Volume 8, Issue 4
In the first issue of this year’s CLASS Directions, I addressed the topic of how well we are preparing CLASS students for today’s job market. As the costs of college rise, more and more of our potential students and their parents are questioning the value of a college education and demanding to know the return on investment for their tuition dollars. I would like to revisit this issue in light of a recently published study by the Association of American Colleges and Universities entitled “How Liberal Arts and Science Majors Fare in Employment.” Based on an investigation of census data from 2010 and 2011, the study compares the job trajectories of graduates in four categories: arts, social sciences and humanities; engineering; science and math; and professional and pre-professional tracks.

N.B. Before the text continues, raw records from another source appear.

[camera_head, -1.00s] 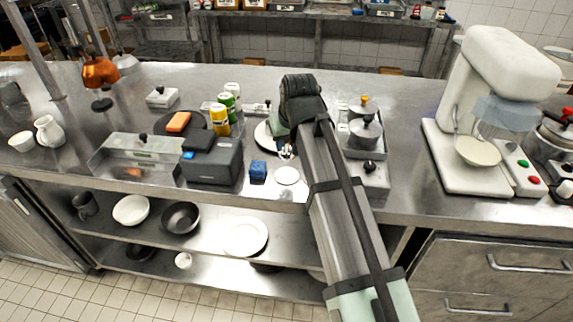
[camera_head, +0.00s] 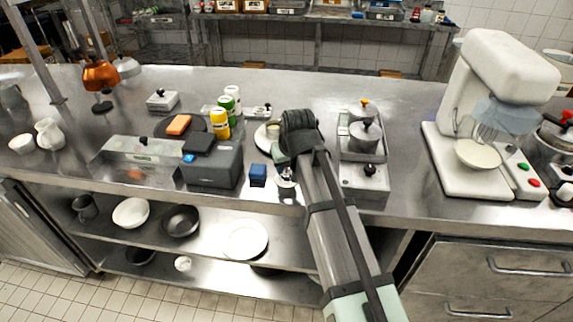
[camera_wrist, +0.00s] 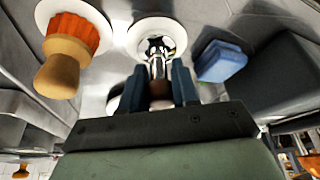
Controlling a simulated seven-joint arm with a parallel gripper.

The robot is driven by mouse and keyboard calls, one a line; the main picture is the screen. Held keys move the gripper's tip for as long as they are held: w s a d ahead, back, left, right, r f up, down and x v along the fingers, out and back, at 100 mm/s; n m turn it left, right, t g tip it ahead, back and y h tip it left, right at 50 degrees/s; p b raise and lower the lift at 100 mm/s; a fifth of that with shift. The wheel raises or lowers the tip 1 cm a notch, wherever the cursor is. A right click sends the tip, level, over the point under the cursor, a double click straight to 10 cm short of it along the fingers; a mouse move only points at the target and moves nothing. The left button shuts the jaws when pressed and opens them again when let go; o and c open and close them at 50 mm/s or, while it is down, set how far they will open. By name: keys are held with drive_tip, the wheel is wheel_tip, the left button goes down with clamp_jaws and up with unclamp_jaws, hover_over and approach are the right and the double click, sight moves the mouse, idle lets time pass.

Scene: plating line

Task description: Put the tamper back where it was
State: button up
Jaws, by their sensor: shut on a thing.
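In the wrist view my gripper (camera_wrist: 160,88) is shut on the tamper (camera_wrist: 158,50). Its shiny metal part shows beyond the dark fingertips, and a brown part shows between the fingers. The tamper is over a small white round disc (camera_wrist: 140,28); I cannot tell whether it touches it. In the head view the tamper (camera_head: 286,178) shows as a small shiny shape below my wrist, near the counter's front edge. My arm hides most of the gripper there.
A blue block (camera_head: 258,172) and a grey box (camera_head: 214,163) stand left of the tamper. A white plate (camera_head: 262,139) lies behind. A tray of metal pots (camera_head: 363,152) stands right. In the wrist view, an orange ribbed thing with a wooden knob (camera_wrist: 62,68) stands close by.

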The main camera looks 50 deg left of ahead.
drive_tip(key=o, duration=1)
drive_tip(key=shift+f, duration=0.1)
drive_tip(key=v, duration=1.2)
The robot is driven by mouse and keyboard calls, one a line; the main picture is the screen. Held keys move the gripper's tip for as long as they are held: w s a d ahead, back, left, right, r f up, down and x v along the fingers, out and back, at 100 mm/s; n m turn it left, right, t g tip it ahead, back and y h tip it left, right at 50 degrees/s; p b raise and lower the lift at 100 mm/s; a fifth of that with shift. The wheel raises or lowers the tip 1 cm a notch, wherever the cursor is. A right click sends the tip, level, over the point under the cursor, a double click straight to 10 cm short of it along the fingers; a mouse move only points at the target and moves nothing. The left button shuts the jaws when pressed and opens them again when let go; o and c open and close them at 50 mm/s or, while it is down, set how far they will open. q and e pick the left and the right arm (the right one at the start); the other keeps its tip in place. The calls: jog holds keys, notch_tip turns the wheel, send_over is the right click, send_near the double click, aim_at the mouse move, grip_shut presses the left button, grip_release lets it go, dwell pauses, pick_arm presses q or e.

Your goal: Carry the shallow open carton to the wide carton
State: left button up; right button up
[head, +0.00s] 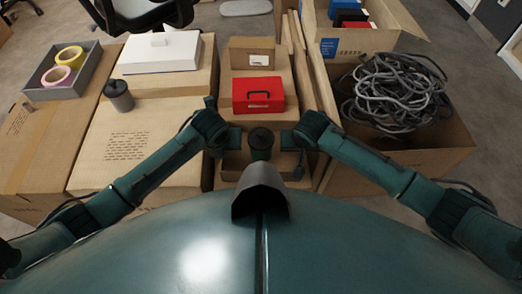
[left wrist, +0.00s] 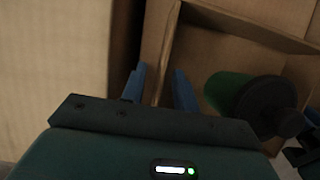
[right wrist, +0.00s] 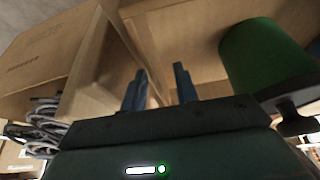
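The shallow open carton (head: 232,167) is low in front of me in the head view, partly hidden by my body. A green cup with a dark lid (head: 261,142) stands inside it. My left gripper (left wrist: 158,88) is open, its blue fingers on either side of the carton's left wall (left wrist: 170,50), with gaps showing. My right gripper (right wrist: 160,88) is open, its fingers on either side of the right wall (right wrist: 143,45). I cannot tell for certain which large carton is the wide one; a broad closed one (head: 135,140) stands left of the shallow carton.
A red toolbox (head: 258,95) sits just beyond the shallow carton. The broad carton bears a grey lidded cup (head: 118,95) and a white box (head: 160,52). A tape tray (head: 62,72) is far left. An open carton with grey cable (head: 395,90) stands right.

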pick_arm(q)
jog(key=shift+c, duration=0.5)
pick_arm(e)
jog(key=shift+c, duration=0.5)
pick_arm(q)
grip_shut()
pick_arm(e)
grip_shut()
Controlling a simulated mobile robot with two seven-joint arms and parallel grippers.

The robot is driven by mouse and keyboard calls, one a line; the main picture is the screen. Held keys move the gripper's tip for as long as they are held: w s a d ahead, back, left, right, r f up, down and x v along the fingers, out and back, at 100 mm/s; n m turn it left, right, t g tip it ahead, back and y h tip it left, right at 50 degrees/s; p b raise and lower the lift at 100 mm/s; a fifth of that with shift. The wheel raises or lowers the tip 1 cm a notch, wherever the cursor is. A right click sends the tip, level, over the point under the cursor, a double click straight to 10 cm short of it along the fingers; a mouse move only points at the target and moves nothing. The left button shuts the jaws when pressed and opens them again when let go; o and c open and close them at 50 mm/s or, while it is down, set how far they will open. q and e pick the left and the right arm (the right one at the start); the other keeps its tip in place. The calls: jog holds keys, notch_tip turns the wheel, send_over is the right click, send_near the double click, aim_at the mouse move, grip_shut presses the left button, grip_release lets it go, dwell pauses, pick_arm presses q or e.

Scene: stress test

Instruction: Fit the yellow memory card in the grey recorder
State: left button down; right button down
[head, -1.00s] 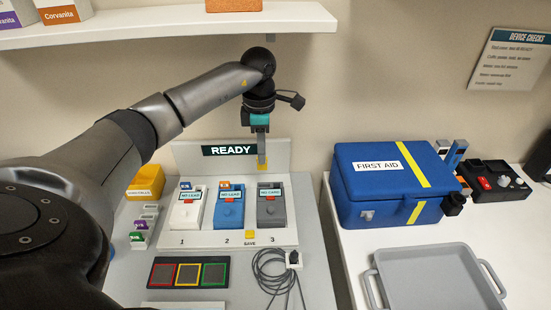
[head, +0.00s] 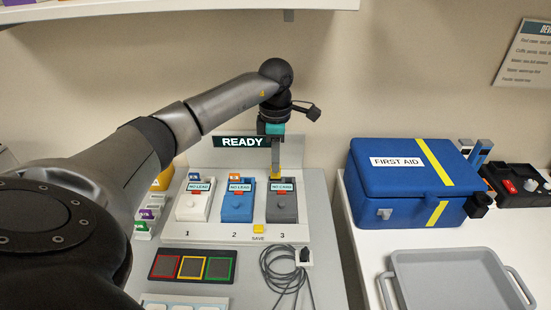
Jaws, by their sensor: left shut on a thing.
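The grey recorder (head: 282,208) stands at station 3, the rightmost of three recorders on a white stand (head: 212,236). My left gripper (head: 276,169) is above the back end of the grey recorder, pointing down, shut on the yellow memory card (head: 276,177). The card's lower edge is at or just above the recorder's back end; I cannot tell whether it has entered a slot. My right gripper is not in view.
A white recorder (head: 194,206) and a blue recorder (head: 237,208) stand to the left, with small cards at their backs. A READY sign (head: 241,142) rises behind. A yellow SAVE button (head: 258,229) and a coiled cable (head: 285,272) are in front. A first-aid box (head: 408,182) is right.

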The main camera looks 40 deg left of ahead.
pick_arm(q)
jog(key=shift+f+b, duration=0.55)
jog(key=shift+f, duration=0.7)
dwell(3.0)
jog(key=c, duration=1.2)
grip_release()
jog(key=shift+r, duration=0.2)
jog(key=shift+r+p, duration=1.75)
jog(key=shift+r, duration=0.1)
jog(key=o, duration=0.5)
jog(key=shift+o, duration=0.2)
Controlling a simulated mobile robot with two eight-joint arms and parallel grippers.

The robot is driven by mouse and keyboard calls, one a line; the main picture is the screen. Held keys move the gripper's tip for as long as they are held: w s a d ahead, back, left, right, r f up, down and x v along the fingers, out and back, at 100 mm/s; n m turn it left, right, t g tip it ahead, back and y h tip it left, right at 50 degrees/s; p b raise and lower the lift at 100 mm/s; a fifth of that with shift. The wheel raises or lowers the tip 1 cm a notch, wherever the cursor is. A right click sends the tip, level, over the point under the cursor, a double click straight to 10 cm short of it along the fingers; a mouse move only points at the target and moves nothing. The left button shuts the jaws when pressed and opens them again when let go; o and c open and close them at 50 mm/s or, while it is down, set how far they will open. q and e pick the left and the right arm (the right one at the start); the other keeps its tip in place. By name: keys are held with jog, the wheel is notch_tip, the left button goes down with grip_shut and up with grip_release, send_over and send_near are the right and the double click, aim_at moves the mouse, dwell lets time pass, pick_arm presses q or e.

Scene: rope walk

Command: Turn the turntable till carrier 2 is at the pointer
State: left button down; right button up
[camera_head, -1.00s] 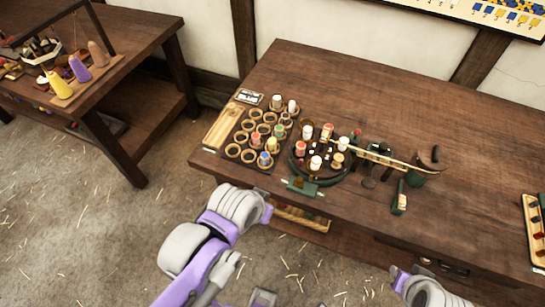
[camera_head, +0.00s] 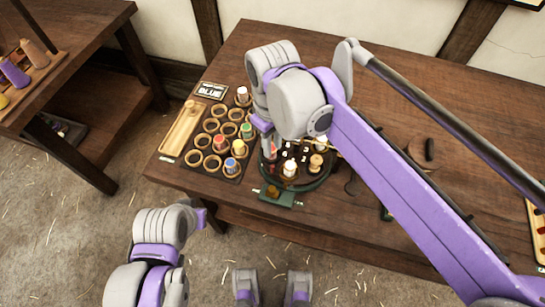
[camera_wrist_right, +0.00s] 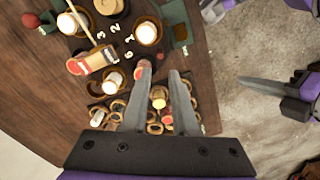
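The round dark turntable (camera_head: 318,183) stands near the table's front edge, carrying bobbins around a numbered centre. My right arm covers its back part. In the right wrist view the digits 3, 2, 1 and 6 show; a white bobbin (camera_wrist_right: 147,34) sits by the 1 and a wooden carrier (camera_wrist_right: 112,6) lies out from the 2. The green bracket (camera_head: 280,196), apparently the pointer, is beside the white bobbin by the 1. My right gripper (camera_wrist_right: 160,70) is open and empty, one fingertip close to a red-topped bobbin (camera_wrist_right: 142,70).

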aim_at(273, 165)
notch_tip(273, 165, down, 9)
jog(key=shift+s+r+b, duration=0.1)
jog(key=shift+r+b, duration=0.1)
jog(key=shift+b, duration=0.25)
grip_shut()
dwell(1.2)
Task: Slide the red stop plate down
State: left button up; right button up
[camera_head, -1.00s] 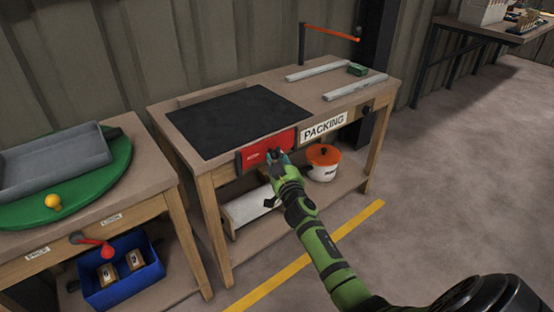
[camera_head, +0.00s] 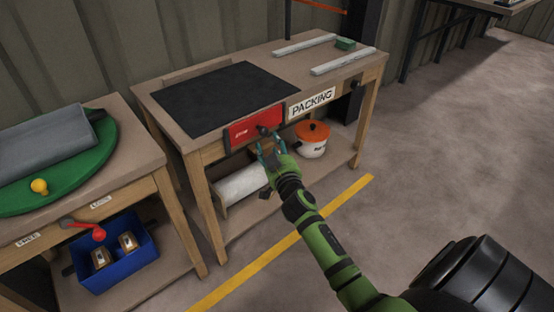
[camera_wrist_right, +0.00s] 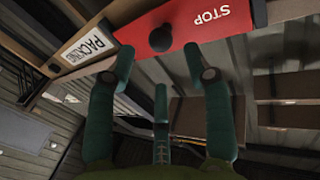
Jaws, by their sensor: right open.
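The red stop plate (camera_head: 254,127) is on the front of the packing bench, just left of the PACKING sign (camera_head: 311,102). In the right wrist view the red plate (camera_wrist_right: 214,20) reads STOP upside down, with a dark round knob (camera_wrist_right: 160,38) near its left end. My right gripper (camera_head: 268,148) is open and empty, just below and in front of the knob. In the right wrist view its green fingers (camera_wrist_right: 160,70) are spread below the knob, apart from it. My left gripper is not in view.
The bench has a black mat (camera_head: 225,96) on top. A white roll (camera_head: 240,183) and an orange-lidded pot (camera_head: 312,139) are on its lower shelf. A second bench at left has a red lever (camera_head: 85,229) and a blue bin (camera_head: 117,258). Open floor lies right.

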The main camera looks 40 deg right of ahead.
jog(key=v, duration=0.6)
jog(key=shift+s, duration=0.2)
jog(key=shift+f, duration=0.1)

For our purposes, the most important finding is that by the time arts, humanities, and social science majors reach their 40s and 50s, their unemployment rate (3.5%) is not that much different from the unemployment rate of graduates with professional or pre-professional degrees (3.1%). (Graduates in science and engineering have even lower unemployment rates of 1.8% and 2.8% respectively.) When our graduates are in their 20s and 30s, they do endure a higher unemployment rate of 5.2%. Nevertheless, given that economists usually consider a 6% unemployment rate as “full employment,” our young graduates are still doing quite well. Still, we could do better for them, and our biggest challenge is to help our twenty-something graduates get their first job.
As to salaries, arts, humanities, and social science majors do lag slightly behind their peers (except for peers in professional or pre-professional tracks), but their salaries grow along a nice curve over the course of their careers. The 2010-11 data show that, at the height of their careers, the median annual earnings of graduates in the arts, humanities, and social sciences were somewhere around $65,000. (This means that half of those graduates were earning more than $65,000!) It is true that the salaries of graduates in science and engineering outpaced those of our graduates, but one of the reasons for this is that our graduates are highly represented in the educational and social services professions, professions that are vital to the health of our society but which typically pay less. Accordingly, universities like Cleveland State, which are significantly less expensive (and, thus, require less debt) than private institutions, probably provide the best return on investment for students in the arts, humanities, and social sciences.
What’s more, the report demonstrates that a college degree of any kind pays a substantial return on investment. The data for 2010 suggest that persons with a college degree were, on average, earning twice the annual salaries that high school graduates were. In addition, quoting another study, the report states that the 2012 unemployment rate for four-year college graduates ages 25 to 34 was 7.1 percentage points lower than that for high school graduates in the same age group! These numbers suggest that a college education does indeed pay a substantial return on investment.
What this study suggests, then, is that any attempts to turn away students who are passionate about studies in our areas from degree tracks in the arts, humanities, and social sciences in favor of more “practical” majors are simply misguided. CLASS students will find their places in today’s economy, and, what’s even more important, they have the transferrable skills needed to adapt as the economy changes. But we can help our students succeed even more in two concrete ways. First, we need to encourage more of our students to find paid internships. There is evidence that shows that having had a paid internship is one of the best ways for students not only to learn how their academic skills can be used in the economy but also to make important connections to companies that are hiring. In fact, we will be working with Byron White and Yolanda Burt to establish even better internship opportunities for CLASS students. Second, there is evidence in the AAC&U study that suggests that students in the arts, humanities, and social sciences with graduate degrees earn more in the long run that do students who have only a bachelor’s degree. Thus, if we encourage our best students to continue on for a year or so and earn their M.A., we will be helping them thrive better in tomorrow’s economy.
I would like to close by thanking all those who have been and will be involved in what is now being called “The Big Switch,” the conversion to a 3-credit hour dominant course schedule. Faculty and administrators have already invested a significant number of hours in revising course descriptions and our B.A. curricula. Faculty and staff advisors will now make themselves available for a significant amount of transition advising, so that our current students will make the transition seamlessly into the new curricular model. These additional advising chores will require advisors to be proactive (reaching out to advisees rather than waiting for them to call), to maintain availability, and to accurately record important details both in Starfish and in degree audit. (If your department has not been trained in the Grad Express Degree Audit, please ask your chairperson to schedule a session asap.) Although these tasks will place additional stress on our already busy schedules, the work is critical to the near-term health of our college and, indeed, the university. That’s why I am particularly grateful to all those who have stepped up to make a difference in the lives of our future CLASS alumni.